Since we were socked in and had already done the cone-portion of Lowe’s, we turned around at Thunderstorm where we promptly got stuck in a windy rain storm. All politely above the tree line!
Many of the rocks were unstable as we moved from the junction toward the tree line. We hit the true summit of Abigail Adams, which was no feat by any means, and after that, it was all rain until Gray Knob! Thankfully, the rain stopped here, a great relief as the lower portions of the slopes did not need to be any wetter.
Gray Knob was a gorgeous sight. I peeked inside and met the caretaker, Lea, whose name I only figured out because RMC posted her on Instagram that night. What a coincidence! While Liz took a seat, I walked about 3 minutes towards Crag Camp for the spring where two plentiful pipes with ice-cold water poured by the Nalgene-full.
I filtered the water, just in case, and we made our way down much faster. Despite losing a lot of elevation, the footing was reasonable the whole time- only mild sections of wet rock annoyance around Log Cabin! Most notably, there is a very wet and mossy slab right after the junction with Log Cabin Cutoff.
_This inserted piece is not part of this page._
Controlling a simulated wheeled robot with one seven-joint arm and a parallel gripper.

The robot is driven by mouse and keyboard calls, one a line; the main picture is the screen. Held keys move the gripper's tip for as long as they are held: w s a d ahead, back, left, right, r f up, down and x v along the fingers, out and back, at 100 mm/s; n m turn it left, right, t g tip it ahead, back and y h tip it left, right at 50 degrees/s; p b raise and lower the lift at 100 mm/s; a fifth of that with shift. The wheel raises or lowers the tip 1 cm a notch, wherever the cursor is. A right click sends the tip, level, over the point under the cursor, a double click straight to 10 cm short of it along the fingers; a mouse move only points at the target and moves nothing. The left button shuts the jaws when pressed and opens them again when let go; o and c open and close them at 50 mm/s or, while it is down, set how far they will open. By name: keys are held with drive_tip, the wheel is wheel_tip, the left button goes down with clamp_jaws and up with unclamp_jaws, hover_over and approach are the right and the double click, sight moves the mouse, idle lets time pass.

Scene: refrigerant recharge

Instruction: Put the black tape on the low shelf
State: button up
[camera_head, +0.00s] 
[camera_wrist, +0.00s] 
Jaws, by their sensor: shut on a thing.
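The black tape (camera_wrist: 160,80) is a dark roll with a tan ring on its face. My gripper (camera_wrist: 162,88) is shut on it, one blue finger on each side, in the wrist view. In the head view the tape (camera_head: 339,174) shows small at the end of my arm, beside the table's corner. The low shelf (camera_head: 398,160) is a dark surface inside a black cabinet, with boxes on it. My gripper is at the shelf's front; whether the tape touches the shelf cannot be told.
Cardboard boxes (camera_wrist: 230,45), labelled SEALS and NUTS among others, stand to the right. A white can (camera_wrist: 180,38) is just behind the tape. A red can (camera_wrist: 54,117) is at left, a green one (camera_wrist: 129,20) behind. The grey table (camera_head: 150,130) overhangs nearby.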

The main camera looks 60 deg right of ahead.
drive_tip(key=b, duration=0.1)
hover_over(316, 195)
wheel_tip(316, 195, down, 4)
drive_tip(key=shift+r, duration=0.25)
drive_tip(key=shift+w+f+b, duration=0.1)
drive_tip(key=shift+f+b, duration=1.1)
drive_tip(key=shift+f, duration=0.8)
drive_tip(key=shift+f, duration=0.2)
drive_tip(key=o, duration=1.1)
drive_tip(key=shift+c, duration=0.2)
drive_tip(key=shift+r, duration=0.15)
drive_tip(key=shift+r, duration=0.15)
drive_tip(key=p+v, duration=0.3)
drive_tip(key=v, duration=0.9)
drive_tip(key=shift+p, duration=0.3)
The Log Cabin was highly reminiscent of a Long Trail shelter- a weird smell about it, no door, and sturdy as hell. Good quality craftsmanship by the RMC, as usual.
After the cabin, we soon intersected back with the repeat section of Lowe’s, which felt much longer on soggy feet than the morning. My feet were so wet that I slipped on the hardwood floors and into a generous split as soon as I took my shoes off. Yikes.
This past Wednesday’s jaunt up Adams was rewarding, physically validating, and something I wish I’d been able to write about sooner! But, despite the fact I always got these on time during the school year, summer homework is apparently much more involved!